Saturday, 25 July 2020

Bernadette McDonald's Winter 8000.....extract



Thanks to the late-arriving permit, the last of the Polish team’s baggage arrived in Kathmandu on 20 December 1979 and it wasn’t until 4 January that base camp was fully constructed on the south side of the mountain. Yet within ten productive days, the first three camps were in place and Andrzej began to wonder why no one had tried this before.The news from Camp 3, however, wasn’t good. Above the tents reared the Lhotse wall, one continuous sheet of hard ice. They had hoped for snow, into which they could easily kick steps, but the winter winds had stripped the face down to its icy core, presenting the Poles with much more difficult climbing. When the frigid temperatures and screaming winds of January bit hard, their spirits fell. The team retreated to base camp, where the anemometer often registered 130 kilometres per hour and the temperatures fell to -40° Celsius at night. They began to understand why they were completely alone on the mountain.

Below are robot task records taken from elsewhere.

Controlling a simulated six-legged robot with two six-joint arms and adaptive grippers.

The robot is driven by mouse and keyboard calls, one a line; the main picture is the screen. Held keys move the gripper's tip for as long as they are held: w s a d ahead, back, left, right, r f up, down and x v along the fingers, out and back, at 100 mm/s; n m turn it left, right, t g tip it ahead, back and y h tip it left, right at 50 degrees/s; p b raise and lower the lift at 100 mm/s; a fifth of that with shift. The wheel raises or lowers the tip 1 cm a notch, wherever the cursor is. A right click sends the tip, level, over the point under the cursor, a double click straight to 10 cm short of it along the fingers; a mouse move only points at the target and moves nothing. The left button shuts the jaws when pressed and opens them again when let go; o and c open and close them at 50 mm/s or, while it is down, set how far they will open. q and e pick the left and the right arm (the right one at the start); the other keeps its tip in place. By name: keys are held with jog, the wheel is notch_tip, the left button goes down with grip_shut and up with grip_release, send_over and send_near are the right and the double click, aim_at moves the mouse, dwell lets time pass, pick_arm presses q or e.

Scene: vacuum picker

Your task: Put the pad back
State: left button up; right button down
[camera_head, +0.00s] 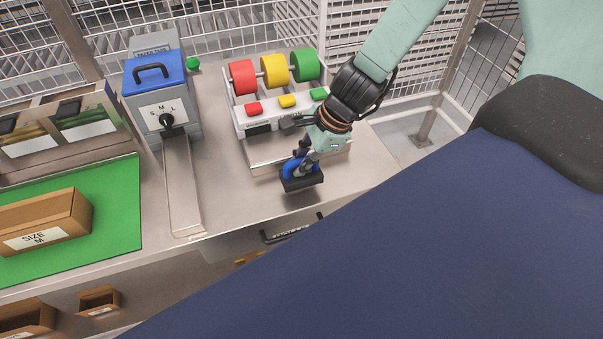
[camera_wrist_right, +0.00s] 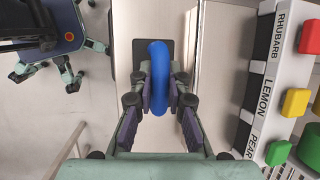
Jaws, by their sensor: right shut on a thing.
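The black pad (camera_head: 303,183) with a blue loop handle (camera_head: 291,167) is near the bench's front edge, in front of the colour dispenser. My right gripper (camera_head: 304,163) is shut on the blue handle, with the pad below it. In the right wrist view the blue handle (camera_wrist_right: 159,65) stands between the two fingers of my right gripper (camera_wrist_right: 160,97). The dark pad (camera_wrist_right: 140,55) shows behind it, partly hidden. I cannot tell whether the pad touches the surface below. My left gripper is not in view.
The dispenser (camera_head: 258,128) has red, yellow and green reels and matching buttons. A blue-topped machine (camera_head: 157,85) with a steel chute (camera_head: 182,190) stands left. A cardboard box (camera_head: 40,222) lies on a green mat (camera_head: 122,190). Bare bench (camera_head: 225,190) lies between chute and pad.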

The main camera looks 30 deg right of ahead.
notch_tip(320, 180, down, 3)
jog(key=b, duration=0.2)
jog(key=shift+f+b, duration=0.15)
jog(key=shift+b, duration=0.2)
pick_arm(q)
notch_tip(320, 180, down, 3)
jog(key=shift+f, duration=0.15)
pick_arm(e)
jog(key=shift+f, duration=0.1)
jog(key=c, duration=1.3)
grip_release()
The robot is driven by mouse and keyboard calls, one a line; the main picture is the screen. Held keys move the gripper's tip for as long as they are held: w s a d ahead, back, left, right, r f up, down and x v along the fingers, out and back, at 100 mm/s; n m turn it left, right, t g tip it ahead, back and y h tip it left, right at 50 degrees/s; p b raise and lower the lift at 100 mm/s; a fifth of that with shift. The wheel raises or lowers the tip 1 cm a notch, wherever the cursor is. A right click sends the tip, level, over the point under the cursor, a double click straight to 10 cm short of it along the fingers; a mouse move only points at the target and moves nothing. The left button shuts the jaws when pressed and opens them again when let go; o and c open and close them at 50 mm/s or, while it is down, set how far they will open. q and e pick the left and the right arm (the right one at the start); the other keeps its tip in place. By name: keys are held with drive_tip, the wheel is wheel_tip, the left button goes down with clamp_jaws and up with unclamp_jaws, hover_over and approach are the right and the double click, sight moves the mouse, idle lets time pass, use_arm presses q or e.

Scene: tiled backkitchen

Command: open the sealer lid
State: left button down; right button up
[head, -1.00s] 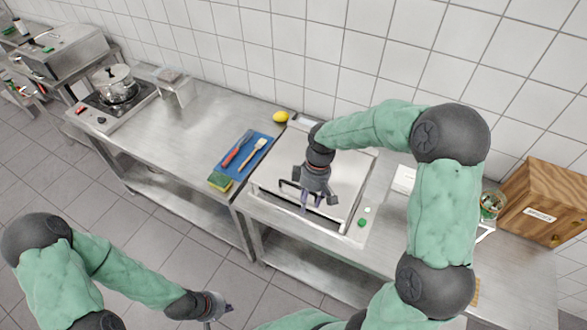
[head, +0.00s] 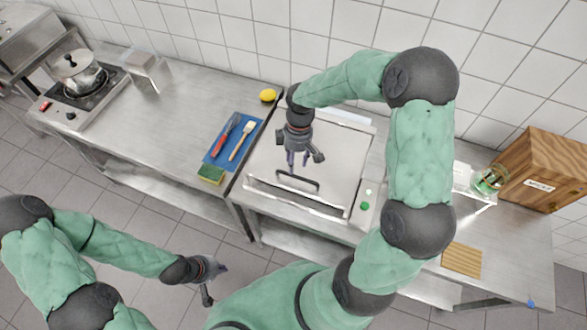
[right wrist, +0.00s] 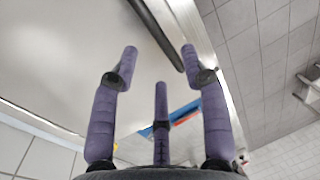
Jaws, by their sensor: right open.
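The sealer is a steel box on the right-hand counter. Its pale grey lid (head: 340,160) lies flat across the top, and a dark bar handle (head: 298,181) sits near its front edge. The lid also fills much of the right wrist view (right wrist: 60,50), with the handle (right wrist: 155,32) crossing at the top. My right gripper (head: 298,160) is open and empty above the lid, just behind the handle. Its purple fingers (right wrist: 160,65) are spread and hold nothing. My left gripper (head: 218,270) is low over the floor in front of the counter, away from the sealer.
A blue mat (head: 234,141) with two utensils, a sponge (head: 210,174) and a lemon (head: 267,96) lie left of the sealer. A wooden box (head: 541,175), a glass jar (head: 490,180) and a wooden board (head: 461,260) are to the right. The tiled wall is close behind.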

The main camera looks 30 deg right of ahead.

To compensate for the harsh conditions, Andrzej surprised the tired mountaineers with a plastic bathtub from Warsaw. The plastic soon cracked in the cold, but Andrzej replaced it with a giant aluminium basin he had purchased in Kathmandu. A fire burned constantly in the kitchen tent, providing piping hot water for the tub, into which the alpinists lowered their weary bodies, wallowing in its warmth. Another feature at base camp, though less popular than the tub, were two 20-metre aluminium radio aerials, the handiwork of Bogdan Jankowski, a climber from Wrocław. Bogdan was responsible for not just the aerials but three long-distance transmitters, eight radio telephones, tape recorders used to record communication between camps, a gas-driven high-voltage generator and batteries. Bogdan sent out daily bulletins to Poland so the public could monitor their progress on the mountain. Return messages reminded the mountaineers of home. Hanna Wiktorowska, secretary of the PZA back in Warsaw, was charged with communicating the crucially important newsflashes from the families to the team: ‘Zosia has got one tooth up, one tooth down … Are you remembering to wear warm socks?’

For weeks, shrieking winds battered the climbers, eroding their strength and their will. From Camp 3 to the saddle of the South Col was a distance of only 850 metres, but in these conditions, those 850 metres took nearly a month to surmount. By this time, many on the team were too exhausted to continue. Others were injured. Krzysztof Żurek was knocked over by the wind and tumbled twenty metres before the nearest piton stopped his fall. He managed to reach Camp 3, but then slipped into a crevasse – twice – on his way to base camp. Both Zyga Heinrich and Alek Lwow were suffering from frostbite in their hands. The climbers’ throats were inflamed from the cold, dry air and their camps were routinely destroyed by hurricane-force winds. The busiest person on the expedition was the doctor at base camp.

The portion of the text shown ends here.